WHAT YOU ARE ASKED TO DO — Look for the string "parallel" in the lines and copy each line that has it.

··········

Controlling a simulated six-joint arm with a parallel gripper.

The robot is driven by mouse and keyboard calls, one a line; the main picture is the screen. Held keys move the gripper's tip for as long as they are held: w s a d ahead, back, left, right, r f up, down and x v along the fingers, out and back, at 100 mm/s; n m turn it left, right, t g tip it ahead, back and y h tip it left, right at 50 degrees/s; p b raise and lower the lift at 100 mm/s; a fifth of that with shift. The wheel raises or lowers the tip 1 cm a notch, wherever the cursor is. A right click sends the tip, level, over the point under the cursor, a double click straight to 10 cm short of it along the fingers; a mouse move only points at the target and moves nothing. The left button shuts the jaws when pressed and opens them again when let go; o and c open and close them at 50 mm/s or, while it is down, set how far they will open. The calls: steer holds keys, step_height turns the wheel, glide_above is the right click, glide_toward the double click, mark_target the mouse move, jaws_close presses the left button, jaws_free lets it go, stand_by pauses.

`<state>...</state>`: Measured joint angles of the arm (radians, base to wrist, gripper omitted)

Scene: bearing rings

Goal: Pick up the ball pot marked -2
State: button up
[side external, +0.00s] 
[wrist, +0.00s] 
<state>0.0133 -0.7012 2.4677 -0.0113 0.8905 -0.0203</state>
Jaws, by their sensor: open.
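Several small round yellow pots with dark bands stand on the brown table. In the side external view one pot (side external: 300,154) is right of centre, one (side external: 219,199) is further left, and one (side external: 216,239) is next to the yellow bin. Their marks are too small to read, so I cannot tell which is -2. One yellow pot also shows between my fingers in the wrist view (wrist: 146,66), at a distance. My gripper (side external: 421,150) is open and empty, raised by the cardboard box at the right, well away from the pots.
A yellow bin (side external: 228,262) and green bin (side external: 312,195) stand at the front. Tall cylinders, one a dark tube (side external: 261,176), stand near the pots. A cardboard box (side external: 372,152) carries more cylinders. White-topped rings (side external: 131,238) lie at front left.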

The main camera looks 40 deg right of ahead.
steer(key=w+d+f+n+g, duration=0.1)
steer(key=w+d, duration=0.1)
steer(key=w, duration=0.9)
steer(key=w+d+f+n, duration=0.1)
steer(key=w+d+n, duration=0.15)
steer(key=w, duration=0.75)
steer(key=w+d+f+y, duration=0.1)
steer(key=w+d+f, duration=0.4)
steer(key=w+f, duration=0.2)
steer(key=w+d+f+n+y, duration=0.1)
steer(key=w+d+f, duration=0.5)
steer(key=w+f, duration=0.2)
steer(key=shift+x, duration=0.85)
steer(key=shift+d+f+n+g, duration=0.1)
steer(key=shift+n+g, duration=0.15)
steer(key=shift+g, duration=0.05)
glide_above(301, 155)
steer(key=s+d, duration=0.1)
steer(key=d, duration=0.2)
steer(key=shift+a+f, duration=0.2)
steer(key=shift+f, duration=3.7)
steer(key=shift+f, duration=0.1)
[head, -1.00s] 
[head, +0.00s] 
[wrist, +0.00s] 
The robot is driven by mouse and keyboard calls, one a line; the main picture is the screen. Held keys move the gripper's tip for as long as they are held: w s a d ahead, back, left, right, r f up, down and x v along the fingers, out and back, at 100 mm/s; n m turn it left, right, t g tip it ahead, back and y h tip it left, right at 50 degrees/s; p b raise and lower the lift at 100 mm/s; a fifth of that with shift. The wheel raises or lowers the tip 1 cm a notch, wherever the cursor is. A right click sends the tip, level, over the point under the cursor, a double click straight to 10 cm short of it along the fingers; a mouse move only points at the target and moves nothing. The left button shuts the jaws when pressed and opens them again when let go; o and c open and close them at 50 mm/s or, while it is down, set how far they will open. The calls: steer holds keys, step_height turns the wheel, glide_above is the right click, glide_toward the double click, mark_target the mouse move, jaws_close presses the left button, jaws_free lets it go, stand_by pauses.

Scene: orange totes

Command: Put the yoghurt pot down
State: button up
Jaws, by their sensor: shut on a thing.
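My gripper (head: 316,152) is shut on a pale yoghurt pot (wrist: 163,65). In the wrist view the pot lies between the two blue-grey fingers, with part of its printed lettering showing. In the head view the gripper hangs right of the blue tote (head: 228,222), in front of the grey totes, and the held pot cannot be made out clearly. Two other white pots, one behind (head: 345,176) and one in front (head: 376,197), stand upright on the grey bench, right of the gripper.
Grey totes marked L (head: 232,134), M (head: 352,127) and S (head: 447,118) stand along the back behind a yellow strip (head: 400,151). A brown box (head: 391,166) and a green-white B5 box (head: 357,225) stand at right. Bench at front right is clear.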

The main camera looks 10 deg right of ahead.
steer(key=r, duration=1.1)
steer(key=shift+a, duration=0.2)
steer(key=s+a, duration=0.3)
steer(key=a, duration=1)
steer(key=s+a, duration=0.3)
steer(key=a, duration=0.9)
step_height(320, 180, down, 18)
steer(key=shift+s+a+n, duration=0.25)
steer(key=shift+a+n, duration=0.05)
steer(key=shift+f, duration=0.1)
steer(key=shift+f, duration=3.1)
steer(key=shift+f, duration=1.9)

··········

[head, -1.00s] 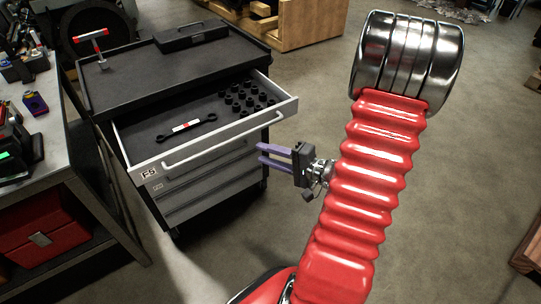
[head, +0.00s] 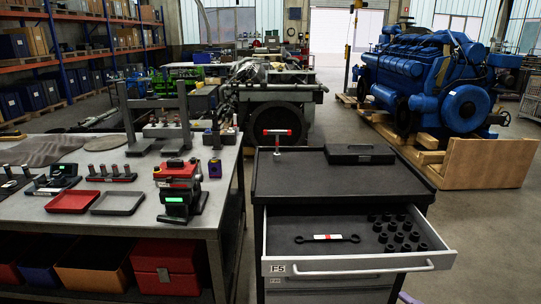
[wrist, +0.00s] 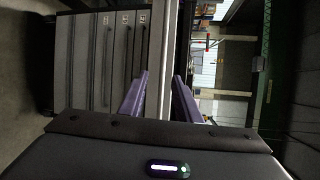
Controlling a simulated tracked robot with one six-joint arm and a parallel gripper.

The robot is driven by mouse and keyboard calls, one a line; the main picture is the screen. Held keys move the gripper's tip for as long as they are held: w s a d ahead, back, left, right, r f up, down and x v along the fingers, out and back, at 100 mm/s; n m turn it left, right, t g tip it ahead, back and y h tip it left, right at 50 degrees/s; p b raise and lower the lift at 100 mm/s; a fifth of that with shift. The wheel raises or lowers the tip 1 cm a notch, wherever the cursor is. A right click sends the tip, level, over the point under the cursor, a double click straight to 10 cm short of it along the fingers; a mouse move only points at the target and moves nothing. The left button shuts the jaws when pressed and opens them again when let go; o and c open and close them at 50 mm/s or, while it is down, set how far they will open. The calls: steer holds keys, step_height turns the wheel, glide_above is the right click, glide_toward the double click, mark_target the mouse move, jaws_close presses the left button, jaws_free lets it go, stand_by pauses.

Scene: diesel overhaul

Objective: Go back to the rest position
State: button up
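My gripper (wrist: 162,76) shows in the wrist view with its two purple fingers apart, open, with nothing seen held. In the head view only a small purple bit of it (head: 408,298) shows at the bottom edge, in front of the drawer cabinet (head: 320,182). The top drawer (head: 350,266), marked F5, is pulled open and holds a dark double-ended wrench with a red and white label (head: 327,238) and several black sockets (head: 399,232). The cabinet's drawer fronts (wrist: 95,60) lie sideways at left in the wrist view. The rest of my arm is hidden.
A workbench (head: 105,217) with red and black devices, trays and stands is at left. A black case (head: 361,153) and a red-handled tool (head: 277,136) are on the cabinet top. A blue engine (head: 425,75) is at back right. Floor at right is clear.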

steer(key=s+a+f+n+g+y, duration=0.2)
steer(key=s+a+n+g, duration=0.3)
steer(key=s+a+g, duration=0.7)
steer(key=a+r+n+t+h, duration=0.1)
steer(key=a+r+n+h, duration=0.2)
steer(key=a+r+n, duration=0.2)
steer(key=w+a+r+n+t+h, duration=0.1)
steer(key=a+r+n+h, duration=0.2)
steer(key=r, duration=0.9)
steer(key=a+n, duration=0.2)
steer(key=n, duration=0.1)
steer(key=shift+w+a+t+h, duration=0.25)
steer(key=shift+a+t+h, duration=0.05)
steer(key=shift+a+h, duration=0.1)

··········

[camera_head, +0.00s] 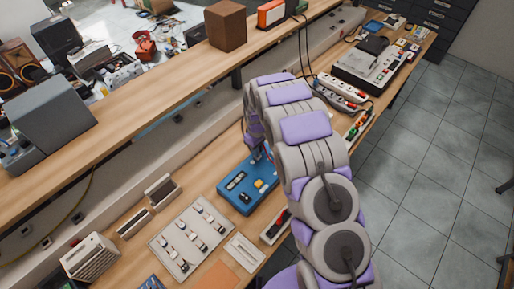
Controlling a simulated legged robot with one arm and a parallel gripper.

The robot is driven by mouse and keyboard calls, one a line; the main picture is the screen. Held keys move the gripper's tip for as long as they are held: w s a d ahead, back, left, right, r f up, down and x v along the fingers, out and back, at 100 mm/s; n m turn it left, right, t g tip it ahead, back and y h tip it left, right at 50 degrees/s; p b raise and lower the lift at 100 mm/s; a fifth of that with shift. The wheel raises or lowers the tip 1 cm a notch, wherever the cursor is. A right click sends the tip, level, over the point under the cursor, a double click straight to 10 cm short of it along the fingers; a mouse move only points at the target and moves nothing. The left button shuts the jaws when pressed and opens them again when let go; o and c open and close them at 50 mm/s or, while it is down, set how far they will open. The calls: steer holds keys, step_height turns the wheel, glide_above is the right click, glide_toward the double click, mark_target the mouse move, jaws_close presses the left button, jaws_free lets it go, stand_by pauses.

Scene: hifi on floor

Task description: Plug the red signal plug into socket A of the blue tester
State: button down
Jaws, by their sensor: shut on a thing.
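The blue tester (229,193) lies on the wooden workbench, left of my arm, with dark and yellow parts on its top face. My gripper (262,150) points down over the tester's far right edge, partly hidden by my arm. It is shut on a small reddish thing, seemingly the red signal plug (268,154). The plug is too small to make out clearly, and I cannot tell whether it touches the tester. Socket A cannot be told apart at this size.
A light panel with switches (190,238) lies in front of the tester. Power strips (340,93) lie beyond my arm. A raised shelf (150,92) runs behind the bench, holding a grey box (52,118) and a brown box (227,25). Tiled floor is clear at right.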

··········

ANSWER TO THE TASK —
Controlling a simulated six-joint arm with a parallel gripper.
Controlling a simulated tracked robot with one six-joint arm and a parallel gripper.
Controlling a simulated legged robot with one arm and a parallel gripper.

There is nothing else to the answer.